Director: David Koepp
Cast: Johnny Depp, John Turturro, Maria Bello, Charles D. Sutton, Timothy Hutton
Plot: A writer, Morton Rainey, (Depp), reeling from a painful divorce, is stalked by a mysterious man (Turturro) in a top hat who claims Rainey plagiarised from him.
Secret Window is an odd, little thriller. On paper, it ticks all the boxes of a by-the-numbers mystery. It doesn’t help that Stephen King is once again reaching into his favourite narrative set-up: a kooky writer becomes victim to his own paranoia and imagination. Depp’s Morton Rainey is at the centre of a troubling brew of misery. His wife is divorcing him, after he caught her in bed with another man. A strange man turns up on his doorstep, threatening to go to the police if Rainey doesn’t admit that he copied his biggest success off of him. Writer’s block! Rainey struggles under the weight of these problems, which is exacerbated when bodies start showing up. It makes for all the trademarks of your everyday thriller.
It is the approach which breaks Secret Window from the norm. For a start, Koepp is far more interested in the characters than the gore or the scares. While Secret Window puts itself into the horror category, there are never really any moments that jump out at you in the horror category. Koepp is far more concerned with building atmosphere and letting the questions tick over in the background. Even the kills, a few of them gruesome in their own right, are cut away from, letting the imagination and sound-board do the dirty work for the director. No, Koepp puts far more faith in his leading man than his creeps. And Johnny Depp is easily the best thing about Secret Window. It is the kind of performance that only Depp can come out with. He takes everything traditional about a movie hero, throws it out the window and starts again. Depp finds a new definition for the word ‘scruffy’, actively distances himself from every other character and reacts to most shocks with a dry quip. And it is here that we find the trick to Secret Window’s success. Comedy. And I don’t mean comedy as in the slapstick variety, or even closeted satire. It is simply the smaller pieces of improvisation that Depp specialises in that brings a smile to your face. One scene sees him accidentally mistake his reflection for an attacker, causing him to smash his mirror. His reaction, and the following punch line, is quietly brilliant, the sort of oddball remark one would make when recovering from a sudden shock. There is also the dark looks he shoots the supporting cast behind their backs or the way he naturally walks around his house, on his own. Just the little flourishes like that, which few other actors would have even thought of, makes Depp’s character far more interesting and relatable than most other thriller leads. And this likeability is what makes the final twist all the more hard-hitting.

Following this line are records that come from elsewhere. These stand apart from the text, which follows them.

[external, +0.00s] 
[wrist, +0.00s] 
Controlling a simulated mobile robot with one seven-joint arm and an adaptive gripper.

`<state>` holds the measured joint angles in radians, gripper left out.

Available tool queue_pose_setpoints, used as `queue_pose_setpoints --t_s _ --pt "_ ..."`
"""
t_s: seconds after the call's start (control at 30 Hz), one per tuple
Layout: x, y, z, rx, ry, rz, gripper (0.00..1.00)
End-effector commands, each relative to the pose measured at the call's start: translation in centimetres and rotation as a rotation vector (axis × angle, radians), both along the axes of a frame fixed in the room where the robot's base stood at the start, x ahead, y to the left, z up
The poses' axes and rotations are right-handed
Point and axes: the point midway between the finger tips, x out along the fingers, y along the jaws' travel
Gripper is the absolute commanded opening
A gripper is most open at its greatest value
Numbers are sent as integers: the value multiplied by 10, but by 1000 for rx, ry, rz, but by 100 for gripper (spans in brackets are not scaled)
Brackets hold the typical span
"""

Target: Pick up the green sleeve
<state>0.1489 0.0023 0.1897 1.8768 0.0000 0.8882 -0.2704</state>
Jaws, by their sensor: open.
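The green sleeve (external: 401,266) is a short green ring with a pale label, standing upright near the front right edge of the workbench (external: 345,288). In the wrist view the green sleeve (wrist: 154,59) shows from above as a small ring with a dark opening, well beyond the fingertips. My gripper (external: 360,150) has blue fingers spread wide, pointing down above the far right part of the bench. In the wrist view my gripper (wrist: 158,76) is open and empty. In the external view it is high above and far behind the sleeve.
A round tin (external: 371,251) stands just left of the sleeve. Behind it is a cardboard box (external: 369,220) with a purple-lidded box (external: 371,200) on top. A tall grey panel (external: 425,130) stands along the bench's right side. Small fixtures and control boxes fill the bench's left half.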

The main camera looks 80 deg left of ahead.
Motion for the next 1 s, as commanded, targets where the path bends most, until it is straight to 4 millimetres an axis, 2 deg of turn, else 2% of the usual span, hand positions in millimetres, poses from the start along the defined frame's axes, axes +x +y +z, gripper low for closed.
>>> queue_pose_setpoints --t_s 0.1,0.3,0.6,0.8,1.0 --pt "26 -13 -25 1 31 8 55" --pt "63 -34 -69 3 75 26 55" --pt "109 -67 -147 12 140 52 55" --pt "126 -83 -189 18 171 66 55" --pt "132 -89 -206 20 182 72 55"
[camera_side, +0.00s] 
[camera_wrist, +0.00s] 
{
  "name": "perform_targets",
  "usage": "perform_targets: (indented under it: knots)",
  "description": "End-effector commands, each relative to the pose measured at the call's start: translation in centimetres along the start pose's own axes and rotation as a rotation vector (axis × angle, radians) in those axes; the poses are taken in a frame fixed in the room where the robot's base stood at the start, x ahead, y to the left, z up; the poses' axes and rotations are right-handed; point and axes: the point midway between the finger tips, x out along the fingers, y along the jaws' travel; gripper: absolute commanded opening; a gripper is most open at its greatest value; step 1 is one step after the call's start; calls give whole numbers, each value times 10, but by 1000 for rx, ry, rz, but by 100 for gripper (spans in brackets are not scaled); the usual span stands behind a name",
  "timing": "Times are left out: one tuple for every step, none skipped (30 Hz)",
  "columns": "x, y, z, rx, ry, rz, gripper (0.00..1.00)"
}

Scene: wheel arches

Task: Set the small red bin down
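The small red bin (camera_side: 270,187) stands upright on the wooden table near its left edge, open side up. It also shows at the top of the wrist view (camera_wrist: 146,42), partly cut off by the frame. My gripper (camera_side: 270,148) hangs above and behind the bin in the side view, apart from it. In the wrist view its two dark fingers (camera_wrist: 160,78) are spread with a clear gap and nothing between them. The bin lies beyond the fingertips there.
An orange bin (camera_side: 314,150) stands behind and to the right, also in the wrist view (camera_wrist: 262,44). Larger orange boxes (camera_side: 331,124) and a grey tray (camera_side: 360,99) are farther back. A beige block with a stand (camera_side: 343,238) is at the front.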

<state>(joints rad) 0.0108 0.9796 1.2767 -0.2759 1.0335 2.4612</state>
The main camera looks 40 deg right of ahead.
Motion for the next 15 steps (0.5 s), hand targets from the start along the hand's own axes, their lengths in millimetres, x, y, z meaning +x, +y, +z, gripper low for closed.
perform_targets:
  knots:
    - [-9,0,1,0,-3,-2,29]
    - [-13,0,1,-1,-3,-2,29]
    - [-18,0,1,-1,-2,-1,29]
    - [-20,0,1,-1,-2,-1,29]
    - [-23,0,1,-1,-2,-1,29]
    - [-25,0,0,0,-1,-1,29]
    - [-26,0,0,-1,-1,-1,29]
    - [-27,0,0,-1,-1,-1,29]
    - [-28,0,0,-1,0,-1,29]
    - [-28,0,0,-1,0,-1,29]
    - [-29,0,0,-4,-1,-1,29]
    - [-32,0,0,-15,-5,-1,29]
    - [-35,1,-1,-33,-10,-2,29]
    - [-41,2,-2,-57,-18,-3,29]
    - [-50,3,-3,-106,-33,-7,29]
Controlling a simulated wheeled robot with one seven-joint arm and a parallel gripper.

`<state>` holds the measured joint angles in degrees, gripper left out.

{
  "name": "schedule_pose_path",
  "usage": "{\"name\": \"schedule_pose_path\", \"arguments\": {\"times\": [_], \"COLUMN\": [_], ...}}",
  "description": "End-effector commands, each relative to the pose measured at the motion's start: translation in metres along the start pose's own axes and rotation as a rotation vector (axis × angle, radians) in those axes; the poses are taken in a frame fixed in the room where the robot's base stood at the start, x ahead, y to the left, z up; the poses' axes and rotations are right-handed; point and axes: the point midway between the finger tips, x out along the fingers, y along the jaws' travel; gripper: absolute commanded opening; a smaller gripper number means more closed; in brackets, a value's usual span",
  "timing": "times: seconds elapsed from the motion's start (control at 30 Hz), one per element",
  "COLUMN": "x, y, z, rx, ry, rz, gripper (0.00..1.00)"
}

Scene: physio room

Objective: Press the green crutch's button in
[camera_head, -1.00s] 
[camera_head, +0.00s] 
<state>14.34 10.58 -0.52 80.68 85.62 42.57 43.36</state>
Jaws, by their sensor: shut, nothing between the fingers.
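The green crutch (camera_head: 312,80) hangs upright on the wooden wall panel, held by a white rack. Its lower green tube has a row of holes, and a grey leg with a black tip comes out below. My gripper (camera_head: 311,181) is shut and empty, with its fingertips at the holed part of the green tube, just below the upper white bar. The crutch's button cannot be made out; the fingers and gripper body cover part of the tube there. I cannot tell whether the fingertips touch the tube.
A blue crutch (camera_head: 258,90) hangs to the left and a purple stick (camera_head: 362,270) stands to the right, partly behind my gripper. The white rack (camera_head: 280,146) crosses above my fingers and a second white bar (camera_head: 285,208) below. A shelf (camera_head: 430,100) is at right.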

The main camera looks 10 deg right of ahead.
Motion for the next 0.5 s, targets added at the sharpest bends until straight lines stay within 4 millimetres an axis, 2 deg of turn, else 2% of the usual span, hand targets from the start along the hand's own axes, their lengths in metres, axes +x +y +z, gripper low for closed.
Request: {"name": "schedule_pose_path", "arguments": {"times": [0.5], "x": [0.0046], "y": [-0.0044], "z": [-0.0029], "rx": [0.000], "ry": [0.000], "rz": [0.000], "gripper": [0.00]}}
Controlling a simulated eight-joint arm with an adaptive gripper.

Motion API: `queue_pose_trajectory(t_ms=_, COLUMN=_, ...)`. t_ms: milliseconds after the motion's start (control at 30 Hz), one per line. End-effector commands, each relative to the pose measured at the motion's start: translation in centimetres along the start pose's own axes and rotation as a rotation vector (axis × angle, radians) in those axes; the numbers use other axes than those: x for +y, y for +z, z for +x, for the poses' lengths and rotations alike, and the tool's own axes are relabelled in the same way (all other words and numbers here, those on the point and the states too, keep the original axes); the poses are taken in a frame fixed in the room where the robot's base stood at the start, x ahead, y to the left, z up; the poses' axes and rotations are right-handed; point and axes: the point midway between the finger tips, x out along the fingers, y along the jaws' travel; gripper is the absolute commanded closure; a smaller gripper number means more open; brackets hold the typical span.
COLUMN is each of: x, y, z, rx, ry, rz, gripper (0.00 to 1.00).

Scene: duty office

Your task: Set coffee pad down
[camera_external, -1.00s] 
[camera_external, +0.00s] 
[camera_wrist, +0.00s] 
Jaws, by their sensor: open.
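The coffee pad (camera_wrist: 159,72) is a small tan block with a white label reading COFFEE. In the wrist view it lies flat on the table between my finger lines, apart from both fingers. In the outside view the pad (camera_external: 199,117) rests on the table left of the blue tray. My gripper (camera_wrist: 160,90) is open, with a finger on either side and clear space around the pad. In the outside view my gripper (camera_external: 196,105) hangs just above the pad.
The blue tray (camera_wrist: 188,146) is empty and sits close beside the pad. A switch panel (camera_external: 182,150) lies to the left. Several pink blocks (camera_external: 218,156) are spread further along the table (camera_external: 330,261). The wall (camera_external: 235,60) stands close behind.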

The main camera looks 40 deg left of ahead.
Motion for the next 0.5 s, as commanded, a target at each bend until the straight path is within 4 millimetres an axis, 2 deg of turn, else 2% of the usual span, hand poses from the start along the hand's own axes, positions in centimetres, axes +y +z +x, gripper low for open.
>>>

Yes, this is one of those movies. The ones that could be accused of treading water until they get to their ‘big reveal’. Secret Window has been criticised by a few, suggesting that this is a movie that lives or dies on its central mystery. Yes, it is guessable. A few story beats accidentally show too much of its hand. A second watch is painful die to how heavy-handed it shoves its answer into the faces of the audience. In fact, figuring it out a few scenes too early, really does damage a lot of Secret Window’s quality. However, the twist still packs weight, mainly down to the chilling sequence that sees the movie off. It is quite nice watching the pieces fall together, especially in one scene that Koepp really flexes his director muscles. There is one trick with a mirror and Depp’s reflection that is a cheap, parlour trick, but I adore to pieces.
Final Verdict: Depp lifts this average thriller higher than you would expect, making this a hidden gem with a ‘marmite’ twist.